Weird things happen, for lack of a better phrase. Sure, it makes sense that the reason she wouldn't react to the killer's entrance is because she knew him. It's just not the only reason. Carelessness, habit, and booze are also all powerful factors in letting a stranger wander around your room.
Or even a really sound sleeper, I had an Uncle and one year we let a twopenny banger [really loud firework] off under his bedroom window, he slept right through.
G U T
There are two ways to be fooled, one is to believe what isn't true, the other is to refuse to believe that which is true.

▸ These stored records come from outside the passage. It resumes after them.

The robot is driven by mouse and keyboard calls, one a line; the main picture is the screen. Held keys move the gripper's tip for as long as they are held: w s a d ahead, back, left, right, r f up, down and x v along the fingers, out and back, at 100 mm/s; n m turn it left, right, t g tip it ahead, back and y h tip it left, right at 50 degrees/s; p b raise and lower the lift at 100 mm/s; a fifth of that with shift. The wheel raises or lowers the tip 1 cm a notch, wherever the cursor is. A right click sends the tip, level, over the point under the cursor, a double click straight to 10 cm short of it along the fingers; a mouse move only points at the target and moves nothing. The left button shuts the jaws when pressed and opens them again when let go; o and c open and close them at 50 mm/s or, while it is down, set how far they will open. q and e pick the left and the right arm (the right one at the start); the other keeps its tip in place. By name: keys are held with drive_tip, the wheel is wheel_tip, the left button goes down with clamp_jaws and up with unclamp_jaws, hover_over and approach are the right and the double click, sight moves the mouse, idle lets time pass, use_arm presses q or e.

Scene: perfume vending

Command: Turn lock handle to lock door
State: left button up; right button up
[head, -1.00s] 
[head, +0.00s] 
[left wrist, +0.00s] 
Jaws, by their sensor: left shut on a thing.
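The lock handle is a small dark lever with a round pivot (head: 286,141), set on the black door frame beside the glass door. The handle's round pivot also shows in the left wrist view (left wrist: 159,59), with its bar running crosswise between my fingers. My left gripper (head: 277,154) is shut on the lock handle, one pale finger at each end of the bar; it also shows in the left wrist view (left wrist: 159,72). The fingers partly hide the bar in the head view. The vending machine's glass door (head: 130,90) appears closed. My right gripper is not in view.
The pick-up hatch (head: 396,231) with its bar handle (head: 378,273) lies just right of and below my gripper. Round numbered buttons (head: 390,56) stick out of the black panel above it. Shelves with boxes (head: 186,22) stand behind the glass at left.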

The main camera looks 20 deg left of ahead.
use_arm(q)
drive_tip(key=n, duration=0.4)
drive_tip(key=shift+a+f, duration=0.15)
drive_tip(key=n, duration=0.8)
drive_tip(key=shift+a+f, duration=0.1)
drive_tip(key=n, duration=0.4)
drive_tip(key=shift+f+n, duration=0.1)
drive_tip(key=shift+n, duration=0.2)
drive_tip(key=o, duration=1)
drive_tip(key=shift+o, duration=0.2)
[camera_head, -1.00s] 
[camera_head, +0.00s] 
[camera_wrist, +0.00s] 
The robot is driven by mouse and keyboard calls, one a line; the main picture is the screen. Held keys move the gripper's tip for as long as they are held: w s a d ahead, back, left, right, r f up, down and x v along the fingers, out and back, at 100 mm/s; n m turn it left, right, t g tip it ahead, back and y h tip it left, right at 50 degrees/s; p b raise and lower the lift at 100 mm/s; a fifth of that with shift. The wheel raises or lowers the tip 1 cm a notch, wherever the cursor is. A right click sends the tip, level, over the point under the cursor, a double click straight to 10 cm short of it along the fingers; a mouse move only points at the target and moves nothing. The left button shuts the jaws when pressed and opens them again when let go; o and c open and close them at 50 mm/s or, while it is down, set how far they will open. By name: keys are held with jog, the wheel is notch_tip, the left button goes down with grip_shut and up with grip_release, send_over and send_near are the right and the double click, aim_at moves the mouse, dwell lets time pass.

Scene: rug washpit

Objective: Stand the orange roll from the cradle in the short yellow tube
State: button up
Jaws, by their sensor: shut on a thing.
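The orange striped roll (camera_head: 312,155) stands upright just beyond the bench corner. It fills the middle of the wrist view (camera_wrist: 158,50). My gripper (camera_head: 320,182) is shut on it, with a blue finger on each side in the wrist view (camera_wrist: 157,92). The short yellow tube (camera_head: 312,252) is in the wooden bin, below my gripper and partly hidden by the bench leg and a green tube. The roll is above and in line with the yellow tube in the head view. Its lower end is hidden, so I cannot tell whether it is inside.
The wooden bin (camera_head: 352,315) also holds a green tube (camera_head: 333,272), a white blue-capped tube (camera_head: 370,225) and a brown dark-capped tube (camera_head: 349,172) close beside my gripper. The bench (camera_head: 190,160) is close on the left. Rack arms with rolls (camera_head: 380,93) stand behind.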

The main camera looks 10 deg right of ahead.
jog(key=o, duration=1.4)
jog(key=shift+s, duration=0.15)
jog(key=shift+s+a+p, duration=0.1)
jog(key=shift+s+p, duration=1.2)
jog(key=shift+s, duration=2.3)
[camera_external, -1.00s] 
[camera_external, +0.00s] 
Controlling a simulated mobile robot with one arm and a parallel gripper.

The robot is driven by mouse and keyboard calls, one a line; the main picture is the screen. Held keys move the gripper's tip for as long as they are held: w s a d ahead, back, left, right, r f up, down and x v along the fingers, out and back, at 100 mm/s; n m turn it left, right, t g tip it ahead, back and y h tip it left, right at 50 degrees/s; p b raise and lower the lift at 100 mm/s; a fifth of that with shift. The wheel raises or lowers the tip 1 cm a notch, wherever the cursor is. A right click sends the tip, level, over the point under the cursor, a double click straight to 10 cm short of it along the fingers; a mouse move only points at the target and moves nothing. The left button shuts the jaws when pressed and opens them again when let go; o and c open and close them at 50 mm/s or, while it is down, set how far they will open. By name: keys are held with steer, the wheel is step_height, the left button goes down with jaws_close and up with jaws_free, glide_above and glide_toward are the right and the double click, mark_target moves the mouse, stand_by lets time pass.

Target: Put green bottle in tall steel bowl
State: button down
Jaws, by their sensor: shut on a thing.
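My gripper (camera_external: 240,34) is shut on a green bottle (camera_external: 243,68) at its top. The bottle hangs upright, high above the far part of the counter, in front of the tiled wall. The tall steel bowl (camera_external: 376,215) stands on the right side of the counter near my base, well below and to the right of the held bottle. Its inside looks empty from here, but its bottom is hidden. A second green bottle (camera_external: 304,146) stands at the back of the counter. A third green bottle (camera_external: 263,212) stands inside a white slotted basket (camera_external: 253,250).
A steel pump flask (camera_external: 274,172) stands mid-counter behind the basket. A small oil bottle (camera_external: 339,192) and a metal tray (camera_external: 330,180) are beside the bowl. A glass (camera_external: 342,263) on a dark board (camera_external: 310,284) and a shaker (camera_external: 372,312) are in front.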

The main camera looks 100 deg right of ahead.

The pose, the facial injuries, the missing heart... if you were writing a screenplay for a horror movie about an insane stalker, Mary Kelly is exactly what the murder would look like, adding only obsessive scrawling on the walls and possible a hanged culprit in the corner. Kelly's murder is different than the others, and it's about the tone and potential message sent. It feels targeted. Which doesn't mean Kelly was killed by someone else necessarily, but I think it does mean she was killed for a different reason. I mean, this guy could have sold her buttons a few times and that was enough for him to decide they were destined to be together. He didn't have to actually know her. Most stalkers don't know their victims. They make up a story. And Kelly's killer could have had some little lost girl who just needed a kind man to take her away from the squalor of her life thing going on. Pretty common fantasy. She breaks the fantasy and he kills her. It's personal because he thought he knew her. She failed him. Rationally you can't fail someone you don't know. Tell a stalker that, though.
It feels personal. That doesn't mean actual knowledge of each other. It means he saw her at some point and got insanely attached. He thought they were soulmates. Sure, it was because she smiled at him when he dropped his paper across the street from her, but for him it was enough.
The early bird might get the worm, but the second mouse gets the cheese.